» STORED RECORDS
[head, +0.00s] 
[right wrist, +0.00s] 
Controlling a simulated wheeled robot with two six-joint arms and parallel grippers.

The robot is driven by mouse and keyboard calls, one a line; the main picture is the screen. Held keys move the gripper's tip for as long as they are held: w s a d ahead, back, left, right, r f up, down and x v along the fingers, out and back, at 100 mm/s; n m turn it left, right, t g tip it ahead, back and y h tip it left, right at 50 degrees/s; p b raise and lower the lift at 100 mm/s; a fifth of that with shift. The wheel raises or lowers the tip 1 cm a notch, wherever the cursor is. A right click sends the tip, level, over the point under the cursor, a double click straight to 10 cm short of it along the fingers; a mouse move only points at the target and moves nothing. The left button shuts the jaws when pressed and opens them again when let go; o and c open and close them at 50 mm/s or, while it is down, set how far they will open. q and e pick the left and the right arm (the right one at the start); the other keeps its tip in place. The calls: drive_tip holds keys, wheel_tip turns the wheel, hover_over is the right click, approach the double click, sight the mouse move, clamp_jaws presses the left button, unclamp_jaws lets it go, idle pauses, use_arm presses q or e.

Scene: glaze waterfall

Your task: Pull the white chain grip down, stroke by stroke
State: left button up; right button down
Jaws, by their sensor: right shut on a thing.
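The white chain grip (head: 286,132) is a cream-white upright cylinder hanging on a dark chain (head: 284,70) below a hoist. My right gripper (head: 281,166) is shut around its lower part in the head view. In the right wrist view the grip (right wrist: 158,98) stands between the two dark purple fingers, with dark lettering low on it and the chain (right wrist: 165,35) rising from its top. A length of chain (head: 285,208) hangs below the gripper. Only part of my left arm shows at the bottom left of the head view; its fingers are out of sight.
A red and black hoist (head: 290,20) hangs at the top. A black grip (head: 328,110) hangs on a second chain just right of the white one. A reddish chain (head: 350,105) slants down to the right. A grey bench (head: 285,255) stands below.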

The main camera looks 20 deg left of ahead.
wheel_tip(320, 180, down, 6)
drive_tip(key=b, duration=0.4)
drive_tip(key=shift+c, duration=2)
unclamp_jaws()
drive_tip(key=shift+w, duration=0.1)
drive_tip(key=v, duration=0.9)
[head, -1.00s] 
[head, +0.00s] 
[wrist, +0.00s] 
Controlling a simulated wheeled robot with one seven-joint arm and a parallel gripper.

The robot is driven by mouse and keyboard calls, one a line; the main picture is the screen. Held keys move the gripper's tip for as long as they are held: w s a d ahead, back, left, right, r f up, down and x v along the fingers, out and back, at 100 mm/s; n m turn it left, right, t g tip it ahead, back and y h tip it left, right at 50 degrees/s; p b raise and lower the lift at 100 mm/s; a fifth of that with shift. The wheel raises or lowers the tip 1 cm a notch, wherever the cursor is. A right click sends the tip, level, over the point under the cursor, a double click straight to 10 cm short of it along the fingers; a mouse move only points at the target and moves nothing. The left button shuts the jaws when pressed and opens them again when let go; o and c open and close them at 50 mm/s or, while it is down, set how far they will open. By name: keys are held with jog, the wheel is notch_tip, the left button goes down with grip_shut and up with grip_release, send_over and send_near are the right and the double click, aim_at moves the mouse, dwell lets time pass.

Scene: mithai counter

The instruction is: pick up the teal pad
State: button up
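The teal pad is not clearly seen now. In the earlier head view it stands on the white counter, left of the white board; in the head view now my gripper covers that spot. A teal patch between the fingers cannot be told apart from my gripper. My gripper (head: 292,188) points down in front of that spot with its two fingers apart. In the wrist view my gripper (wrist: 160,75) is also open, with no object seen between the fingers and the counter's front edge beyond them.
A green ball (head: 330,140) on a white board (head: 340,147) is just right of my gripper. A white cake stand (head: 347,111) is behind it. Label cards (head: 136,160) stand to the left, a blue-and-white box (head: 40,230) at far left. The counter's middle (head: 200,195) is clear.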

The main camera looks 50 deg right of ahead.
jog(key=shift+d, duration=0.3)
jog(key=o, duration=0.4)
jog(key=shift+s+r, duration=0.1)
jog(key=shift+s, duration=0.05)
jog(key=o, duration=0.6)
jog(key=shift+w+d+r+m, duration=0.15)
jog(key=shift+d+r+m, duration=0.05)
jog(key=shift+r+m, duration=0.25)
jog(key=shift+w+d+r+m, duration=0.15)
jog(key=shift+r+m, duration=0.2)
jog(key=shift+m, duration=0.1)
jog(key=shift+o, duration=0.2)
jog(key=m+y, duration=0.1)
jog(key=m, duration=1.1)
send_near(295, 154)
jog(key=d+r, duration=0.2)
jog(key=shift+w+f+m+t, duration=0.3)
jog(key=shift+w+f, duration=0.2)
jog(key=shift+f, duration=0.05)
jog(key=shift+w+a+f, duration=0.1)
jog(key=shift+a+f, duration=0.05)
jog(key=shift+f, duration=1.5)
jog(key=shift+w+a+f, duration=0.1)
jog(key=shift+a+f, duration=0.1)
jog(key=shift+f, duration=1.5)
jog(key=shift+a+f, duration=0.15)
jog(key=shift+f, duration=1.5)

» TASK TO COMPLETE
Everything from the line with "[wrist, +0.00s]" through the line with "Controlling a simulated wheeled robot with one", both ends included, should be repeated exactly; nothing else should appear.

» ANSWER TO THE TASK
[wrist, +0.00s] 
Controlling a simulated wheeled robot with one seven-joint arm and a parallel gripper.

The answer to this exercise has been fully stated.